What this task involves - Can you reproduce the data beneath, keeping every line exact?

— START OF Records to process —

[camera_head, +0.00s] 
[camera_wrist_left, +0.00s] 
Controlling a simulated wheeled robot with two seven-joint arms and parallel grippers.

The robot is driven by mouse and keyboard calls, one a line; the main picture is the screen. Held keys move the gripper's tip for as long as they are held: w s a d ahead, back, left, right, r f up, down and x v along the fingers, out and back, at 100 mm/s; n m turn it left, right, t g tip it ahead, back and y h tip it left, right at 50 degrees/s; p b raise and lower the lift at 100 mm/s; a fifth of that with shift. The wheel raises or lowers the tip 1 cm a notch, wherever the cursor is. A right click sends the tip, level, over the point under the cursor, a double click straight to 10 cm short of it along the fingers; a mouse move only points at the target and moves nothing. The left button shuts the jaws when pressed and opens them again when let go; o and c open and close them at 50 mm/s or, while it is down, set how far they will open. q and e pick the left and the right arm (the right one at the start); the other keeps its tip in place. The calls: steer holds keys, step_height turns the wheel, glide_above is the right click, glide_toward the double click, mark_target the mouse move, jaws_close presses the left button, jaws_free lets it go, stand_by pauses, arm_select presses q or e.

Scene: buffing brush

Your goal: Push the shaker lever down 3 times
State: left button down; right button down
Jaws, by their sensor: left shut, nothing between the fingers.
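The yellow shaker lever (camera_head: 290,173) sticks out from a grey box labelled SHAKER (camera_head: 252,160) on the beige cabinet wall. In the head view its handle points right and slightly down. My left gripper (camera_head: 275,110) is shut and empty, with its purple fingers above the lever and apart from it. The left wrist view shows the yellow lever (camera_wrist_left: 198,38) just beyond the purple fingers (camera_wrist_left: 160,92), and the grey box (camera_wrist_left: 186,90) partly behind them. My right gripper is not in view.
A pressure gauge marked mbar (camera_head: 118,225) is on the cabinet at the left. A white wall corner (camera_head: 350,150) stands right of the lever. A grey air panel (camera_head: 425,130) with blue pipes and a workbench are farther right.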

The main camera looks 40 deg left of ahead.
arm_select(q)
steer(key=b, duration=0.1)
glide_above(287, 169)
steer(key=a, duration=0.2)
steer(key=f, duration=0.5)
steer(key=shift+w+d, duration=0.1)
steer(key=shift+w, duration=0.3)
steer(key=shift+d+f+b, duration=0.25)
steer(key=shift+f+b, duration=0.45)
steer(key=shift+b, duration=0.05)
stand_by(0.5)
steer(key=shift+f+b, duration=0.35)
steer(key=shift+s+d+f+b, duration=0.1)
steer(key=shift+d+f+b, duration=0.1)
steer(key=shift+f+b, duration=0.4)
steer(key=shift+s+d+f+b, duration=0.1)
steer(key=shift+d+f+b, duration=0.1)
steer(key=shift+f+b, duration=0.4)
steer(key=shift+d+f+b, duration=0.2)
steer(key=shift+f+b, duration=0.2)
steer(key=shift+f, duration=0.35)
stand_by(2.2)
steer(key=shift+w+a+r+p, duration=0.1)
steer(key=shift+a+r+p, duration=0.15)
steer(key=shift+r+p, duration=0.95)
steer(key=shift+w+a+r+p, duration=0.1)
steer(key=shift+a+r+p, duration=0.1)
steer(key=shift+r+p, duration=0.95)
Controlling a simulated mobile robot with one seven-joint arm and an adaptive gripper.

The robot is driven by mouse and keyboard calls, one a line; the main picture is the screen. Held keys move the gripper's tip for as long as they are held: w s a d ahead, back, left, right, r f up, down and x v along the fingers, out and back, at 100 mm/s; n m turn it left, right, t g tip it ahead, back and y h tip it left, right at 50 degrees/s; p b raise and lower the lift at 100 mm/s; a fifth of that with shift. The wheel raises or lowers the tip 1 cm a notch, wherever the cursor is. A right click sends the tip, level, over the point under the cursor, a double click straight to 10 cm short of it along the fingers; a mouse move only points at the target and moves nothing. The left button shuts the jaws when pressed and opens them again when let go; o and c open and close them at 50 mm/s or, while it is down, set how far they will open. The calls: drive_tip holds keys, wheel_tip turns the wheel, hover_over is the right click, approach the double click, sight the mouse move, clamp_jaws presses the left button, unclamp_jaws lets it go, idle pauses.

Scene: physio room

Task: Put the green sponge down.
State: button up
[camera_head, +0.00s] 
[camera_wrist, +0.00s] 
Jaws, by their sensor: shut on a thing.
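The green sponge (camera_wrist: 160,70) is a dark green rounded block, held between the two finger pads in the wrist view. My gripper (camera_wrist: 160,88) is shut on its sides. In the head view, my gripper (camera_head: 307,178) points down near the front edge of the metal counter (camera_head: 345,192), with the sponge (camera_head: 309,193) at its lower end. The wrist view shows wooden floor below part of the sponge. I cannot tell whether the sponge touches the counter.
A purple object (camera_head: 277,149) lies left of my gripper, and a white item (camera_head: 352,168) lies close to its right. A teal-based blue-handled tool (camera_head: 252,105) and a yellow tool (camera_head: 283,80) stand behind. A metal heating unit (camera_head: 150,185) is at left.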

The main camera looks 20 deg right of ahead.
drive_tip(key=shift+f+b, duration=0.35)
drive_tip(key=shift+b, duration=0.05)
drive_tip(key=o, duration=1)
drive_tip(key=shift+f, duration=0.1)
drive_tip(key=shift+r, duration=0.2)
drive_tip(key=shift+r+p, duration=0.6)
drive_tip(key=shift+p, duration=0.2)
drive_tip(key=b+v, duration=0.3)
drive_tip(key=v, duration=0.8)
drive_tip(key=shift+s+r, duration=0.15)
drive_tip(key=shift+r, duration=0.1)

— END OF Records to process —

Problem solution -
[camera_head, +0.00s] 
[camera_wrist_left, +0.00s] 
Controlling a simulated wheeled robot with two seven-joint arms and parallel grippers.

The robot is driven by mouse and keyboard calls, one a line; the main picture is the screen. Held keys move the gripper's tip for as long as they are held: w s a d ahead, back, left, right, r f up, down and x v along the fingers, out and back, at 100 mm/s; n m turn it left, right, t g tip it ahead, back and y h tip it left, right at 50 degrees/s; p b raise and lower the lift at 100 mm/s; a fifth of that with shift. The wheel raises or lowers the tip 1 cm a notch, wherever the cursor is. A right click sends the tip, level, over the point under the cursor, a double click straight to 10 cm short of it along the fingers; a mouse move only points at the target and moves nothing. The left button shuts the jaws when pressed and opens them again when let go; o and c open and close them at 50 mm/s or, while it is down, set how far they will open. q and e pick the left and the right arm (the right one at the start); the other keeps its tip in place. The calls: steer holds keys, step_height turns the wheel, glide_above is the right click, glide_toward the double click, mark_target the mouse move, jaws_close presses the left button, jaws_free lets it go, stand_by pauses, arm_select presses q or e.

Scene: buffing brush

Your goal: Push the shaker lever down 3 times
State: left button down; right button down
Jaws, by their sensor: left shut, nothing between the fingers.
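The yellow shaker lever (camera_head: 290,173) sticks out from a grey box labelled SHAKER (camera_head: 252,160) on the beige cabinet wall. In the head view its handle points right and slightly down. My left gripper (camera_head: 275,110) is shut and empty, with its purple fingers above the lever and apart from it. The left wrist view shows the yellow lever (camera_wrist_left: 198,38) just beyond the purple fingers (camera_wrist_left: 160,92), and the grey box (camera_wrist_left: 186,90) partly behind them. My right gripper is not in view.
A pressure gauge marked mbar (camera_head: 118,225) is on the cabinet at the left. A white wall corner (camera_head: 350,150) stands right of the lever. A grey air panel (camera_head: 425,130) with blue pipes and a workbench are farther right.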

The main camera looks 40 deg left of ahead.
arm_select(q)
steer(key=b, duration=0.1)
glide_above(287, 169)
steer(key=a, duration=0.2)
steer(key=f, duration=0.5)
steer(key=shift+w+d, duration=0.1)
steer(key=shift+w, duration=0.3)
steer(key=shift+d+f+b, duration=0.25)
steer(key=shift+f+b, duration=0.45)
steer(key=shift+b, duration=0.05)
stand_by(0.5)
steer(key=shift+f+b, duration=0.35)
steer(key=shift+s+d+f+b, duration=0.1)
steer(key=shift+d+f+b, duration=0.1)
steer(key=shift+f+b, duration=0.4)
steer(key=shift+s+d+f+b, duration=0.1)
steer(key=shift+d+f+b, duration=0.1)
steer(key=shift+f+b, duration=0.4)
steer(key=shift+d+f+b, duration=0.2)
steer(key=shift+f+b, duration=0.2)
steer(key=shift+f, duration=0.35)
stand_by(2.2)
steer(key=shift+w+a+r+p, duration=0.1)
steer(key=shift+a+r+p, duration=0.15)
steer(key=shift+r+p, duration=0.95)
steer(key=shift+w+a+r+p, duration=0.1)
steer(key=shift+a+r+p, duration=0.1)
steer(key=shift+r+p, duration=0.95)
Controlling a simulated mobile robot with one seven-joint arm and an adaptive gripper.

The robot is driven by mouse and keyboard calls, one a line; the main picture is the screen. Held keys move the gripper's tip for as long as they are held: w s a d ahead, back, left, right, r f up, down and x v along the fingers, out and back, at 100 mm/s; n m turn it left, right, t g tip it ahead, back and y h tip it left, right at 50 degrees/s; p b raise and lower the lift at 100 mm/s; a fifth of that with shift. The wheel raises or lowers the tip 1 cm a notch, wherever the cursor is. A right click sends the tip, level, over the point under the cursor, a double click straight to 10 cm short of it along the fingers; a mouse move only points at the target and moves nothing. The left button shuts the jaws when pressed and opens them again when let go; o and c open and close them at 50 mm/s or, while it is down, set how far they will open. The calls: drive_tip holds keys, wheel_tip turns the wheel, hover_over is the right click, approach the double click, sight the mouse move, clamp_jaws presses the left button, unclamp_jaws lets it go, idle pauses.

Scene: physio room

Task: Put the green sponge down.
State: button up
[camera_head, +0.00s] 
[camera_wrist, +0.00s] 
Jaws, by their sensor: shut on a thing.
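The green sponge (camera_wrist: 160,70) is a dark green rounded block, held between the two finger pads in the wrist view. My gripper (camera_wrist: 160,88) is shut on its sides. In the head view, my gripper (camera_head: 307,178) points down near the front edge of the metal counter (camera_head: 345,192), with the sponge (camera_head: 309,193) at its lower end. The wrist view shows wooden floor below part of the sponge. I cannot tell whether the sponge touches the counter.
A purple object (camera_head: 277,149) lies left of my gripper, and a white item (camera_head: 352,168) lies close to its right. A teal-based blue-handled tool (camera_head: 252,105) and a yellow tool (camera_head: 283,80) stand behind. A metal heating unit (camera_head: 150,185) is at left.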

The main camera looks 20 deg right of ahead.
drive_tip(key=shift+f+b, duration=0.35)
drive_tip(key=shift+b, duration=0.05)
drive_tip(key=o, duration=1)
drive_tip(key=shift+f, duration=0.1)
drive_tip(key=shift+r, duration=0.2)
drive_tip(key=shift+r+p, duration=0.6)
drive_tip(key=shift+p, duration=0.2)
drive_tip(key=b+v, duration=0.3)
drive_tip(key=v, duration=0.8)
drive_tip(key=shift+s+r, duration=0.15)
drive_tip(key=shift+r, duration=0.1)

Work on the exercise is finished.